In the letters, which comprise this book, the author is repeatedly hammering away at this business of rationalizing abortion, euthanasia, and the targeting of non-combatants in warfare. He is repeatedly trying to show that to attribute sublime utility to these three forms of murder is a kind of mental illness, which must eventually have exceedingly tragic consequences for all who nurture that mental illness within themselves. Above all, he tries to warn the "murder worshippers" of the one eternal consequence of their action--namely this: In death’s all-revealing light, they shall behold for a fact that their tactic was indeed--by God’s eternal standards!--nothing more than a diabolical attempt to worship murder. Seeing that, they will not fail to hurl themselves into hell in an unbelievably fanatical and hate-filled attempt to curse God forever. And for what?! Because His Infinitely Informed Truth dares to defame that greatly what they spent their whole lives insisting was something of Sublime Utility!


About the Author

Born April 13, 1936, in New Orleans, Louisiana, the author graduated from Jesuit high school, in New Orleans, in 1953. A single fruitless semester studying music at Loyola University of the South in New Orleans was followed by almost two years of floundering in a sea of confusion, and the author then joined the U. S. Air Force on Dec. 7, 1955. Honorably discharged in April of 1960, the author underwent another two and a half years of floundering so severe, he came extremely close to a mental breakdown. In desperation, he gave away everything he owned and, for thirteen years, took to the life of a wandering hermit. In search of as much time and energy as possible for inner reflection upon self, God, and the nature and purpose of reality, he criss-crossed the United States on foot four times. At first, he lived off of whatever food and clothing he could beg; but, after learning how to live on a dollar a day or less, he turned to working at various monasteries in the winter time in exchange for the two to three hundred dollars required to feed and to clothe himself during the next spring, summer, and fall of walking. The monasteries also provided access to libraries in which he could read, and extract notes from, the great writings of the Catholic Church. In the course of that thirteen-year odyssey, there was a four year period during which he refused to speak to anyone (except on very rare occasions) and communicated only by means of written notes.

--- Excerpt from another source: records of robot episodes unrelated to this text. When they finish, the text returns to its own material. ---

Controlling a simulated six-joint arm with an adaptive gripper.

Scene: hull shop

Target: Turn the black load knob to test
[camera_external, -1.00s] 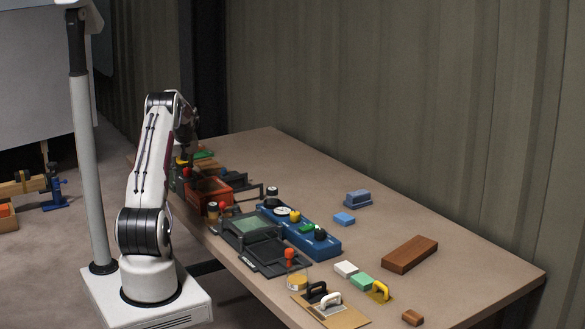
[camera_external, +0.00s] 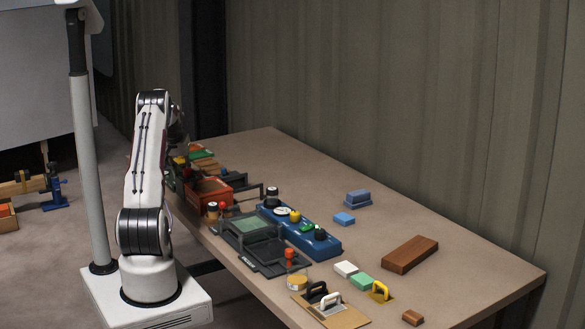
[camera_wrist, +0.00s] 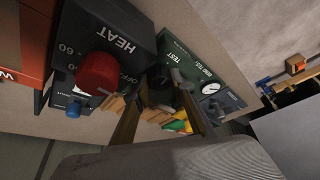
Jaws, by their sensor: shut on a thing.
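In the wrist view, my gripper (camera_wrist: 165,82) reaches to a green panel (camera_wrist: 190,58) printed with TEST. Its two fingers are shut around the black load knob (camera_wrist: 160,95), one on each side. The knob is dark and partly hidden by the fingers, so I cannot read where it points. A round white gauge (camera_wrist: 210,88) sits on the panel to the right of the knob. In the external view, my arm hides the fingertips and the knob at the far left end of the table.
In the wrist view, a dark box marked HEAT with a red knob (camera_wrist: 98,73) stands close on the left, with a blue knob (camera_wrist: 74,108) below. A red box (camera_external: 207,192) and a blue panel (camera_external: 315,246) stand along the table (camera_external: 450,266). The table's far right is mostly clear.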

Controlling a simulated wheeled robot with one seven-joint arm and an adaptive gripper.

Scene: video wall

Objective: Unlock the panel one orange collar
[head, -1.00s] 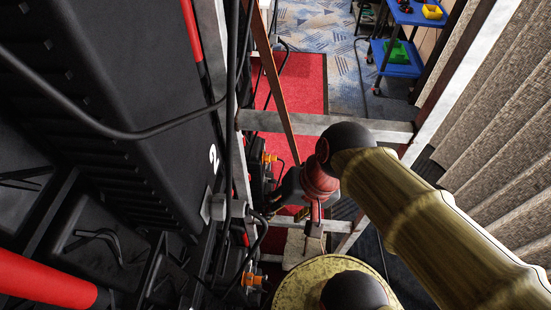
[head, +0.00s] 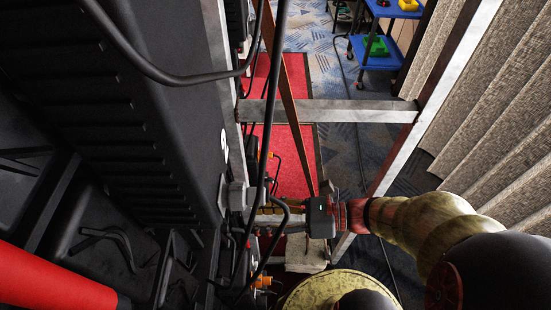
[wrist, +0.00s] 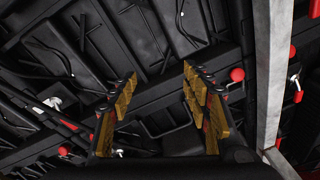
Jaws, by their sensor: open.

In August of 1975, the author’s father lost his mind, and the author’s siblings insisted he was the only one in the family with the time and ability to tend to their father in his hour of need. Thus, after thirteen years, the author’s preferred lifestyle came to an end. Dire poverty then gave way to economic independence, and total seclusion gave way to what little privacy can be enjoyed by bachelors who prefer to avoid partying and to stay home and--as much as possible--to bury themselves in as much reading and writing as the world around them will allow.

After his father’s death in 1981, the author took care of his mother until her death in 1996. In this book, the self-educated author of dozens of mostly unpublished books and pamphlets seeks to share with others the avenues of thought down which his mind was lead by thirteen years of heroically intense inner concentration followed by twenty-two years of moderately intense inner concentration.